**Problem:**
Starting at the line containing "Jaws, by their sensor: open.", copy each line exactly, ending with the line containing "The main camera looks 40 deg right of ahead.". Leave out everything else.
— start of Provided entries —
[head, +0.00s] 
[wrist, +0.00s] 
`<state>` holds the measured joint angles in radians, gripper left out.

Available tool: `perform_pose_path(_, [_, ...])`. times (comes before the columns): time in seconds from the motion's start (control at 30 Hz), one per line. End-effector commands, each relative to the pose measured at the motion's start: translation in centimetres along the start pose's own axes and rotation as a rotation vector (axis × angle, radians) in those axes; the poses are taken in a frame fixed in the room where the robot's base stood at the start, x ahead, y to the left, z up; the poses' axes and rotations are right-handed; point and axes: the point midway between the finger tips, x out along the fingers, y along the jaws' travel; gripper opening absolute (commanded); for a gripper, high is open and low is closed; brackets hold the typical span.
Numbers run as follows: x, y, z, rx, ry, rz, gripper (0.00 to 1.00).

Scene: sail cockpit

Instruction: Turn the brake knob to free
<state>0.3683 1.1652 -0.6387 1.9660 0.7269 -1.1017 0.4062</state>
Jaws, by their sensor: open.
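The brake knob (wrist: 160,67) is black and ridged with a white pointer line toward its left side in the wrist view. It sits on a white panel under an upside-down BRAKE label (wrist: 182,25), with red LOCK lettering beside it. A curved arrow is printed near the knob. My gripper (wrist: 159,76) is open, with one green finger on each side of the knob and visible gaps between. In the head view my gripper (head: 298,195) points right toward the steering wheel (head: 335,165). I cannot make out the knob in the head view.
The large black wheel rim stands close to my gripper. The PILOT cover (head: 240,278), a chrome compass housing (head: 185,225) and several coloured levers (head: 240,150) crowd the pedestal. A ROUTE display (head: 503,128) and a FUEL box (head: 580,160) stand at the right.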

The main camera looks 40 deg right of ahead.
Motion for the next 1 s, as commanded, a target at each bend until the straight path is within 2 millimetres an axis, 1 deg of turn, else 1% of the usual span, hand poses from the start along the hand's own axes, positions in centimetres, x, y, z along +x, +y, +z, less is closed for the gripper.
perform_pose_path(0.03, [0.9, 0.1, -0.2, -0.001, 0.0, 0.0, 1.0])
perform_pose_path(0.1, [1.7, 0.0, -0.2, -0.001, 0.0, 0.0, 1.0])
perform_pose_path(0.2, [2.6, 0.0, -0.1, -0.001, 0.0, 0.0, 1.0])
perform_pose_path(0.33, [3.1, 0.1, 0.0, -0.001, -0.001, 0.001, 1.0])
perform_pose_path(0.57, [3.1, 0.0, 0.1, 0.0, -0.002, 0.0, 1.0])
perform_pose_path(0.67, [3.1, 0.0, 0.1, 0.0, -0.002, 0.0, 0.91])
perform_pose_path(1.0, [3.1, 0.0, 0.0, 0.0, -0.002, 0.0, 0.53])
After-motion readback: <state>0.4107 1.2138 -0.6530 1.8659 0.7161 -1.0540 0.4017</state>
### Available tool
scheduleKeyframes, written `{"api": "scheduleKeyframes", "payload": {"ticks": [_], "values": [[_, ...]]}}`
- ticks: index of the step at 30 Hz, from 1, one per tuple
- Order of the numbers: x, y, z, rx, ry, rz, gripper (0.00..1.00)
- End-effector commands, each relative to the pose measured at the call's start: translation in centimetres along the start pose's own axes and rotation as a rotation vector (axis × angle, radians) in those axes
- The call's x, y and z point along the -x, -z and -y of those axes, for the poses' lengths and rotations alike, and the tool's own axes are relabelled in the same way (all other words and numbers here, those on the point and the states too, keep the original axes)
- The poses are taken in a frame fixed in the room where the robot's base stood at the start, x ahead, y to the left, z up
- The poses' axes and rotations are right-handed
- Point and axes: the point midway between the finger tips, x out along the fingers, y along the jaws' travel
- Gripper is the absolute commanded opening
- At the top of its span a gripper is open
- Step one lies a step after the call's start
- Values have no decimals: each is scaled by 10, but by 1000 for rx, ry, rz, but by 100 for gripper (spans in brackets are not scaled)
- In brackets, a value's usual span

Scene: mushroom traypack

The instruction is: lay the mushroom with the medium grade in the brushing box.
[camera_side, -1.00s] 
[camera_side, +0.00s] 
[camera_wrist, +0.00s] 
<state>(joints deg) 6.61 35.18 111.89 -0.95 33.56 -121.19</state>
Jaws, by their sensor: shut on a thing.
— end of Provided entries —
**The answer:**
Jaws, by their sensor: open.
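The brake knob (wrist: 160,67) is black and ridged with a white pointer line toward its left side in the wrist view. It sits on a white panel under an upside-down BRAKE label (wrist: 182,25), with red LOCK lettering beside it. A curved arrow is printed near the knob. My gripper (wrist: 159,76) is open, with one green finger on each side of the knob and visible gaps between. In the head view my gripper (head: 298,195) points right toward the steering wheel (head: 335,165). I cannot make out the knob in the head view.
The large black wheel rim stands close to my gripper. The PILOT cover (head: 240,278), a chrome compass housing (head: 185,225) and several coloured levers (head: 240,150) crowd the pedestal. A ROUTE display (head: 503,128) and a FUEL box (head: 580,160) stand at the right.

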The main camera looks 40 deg right of ahead.

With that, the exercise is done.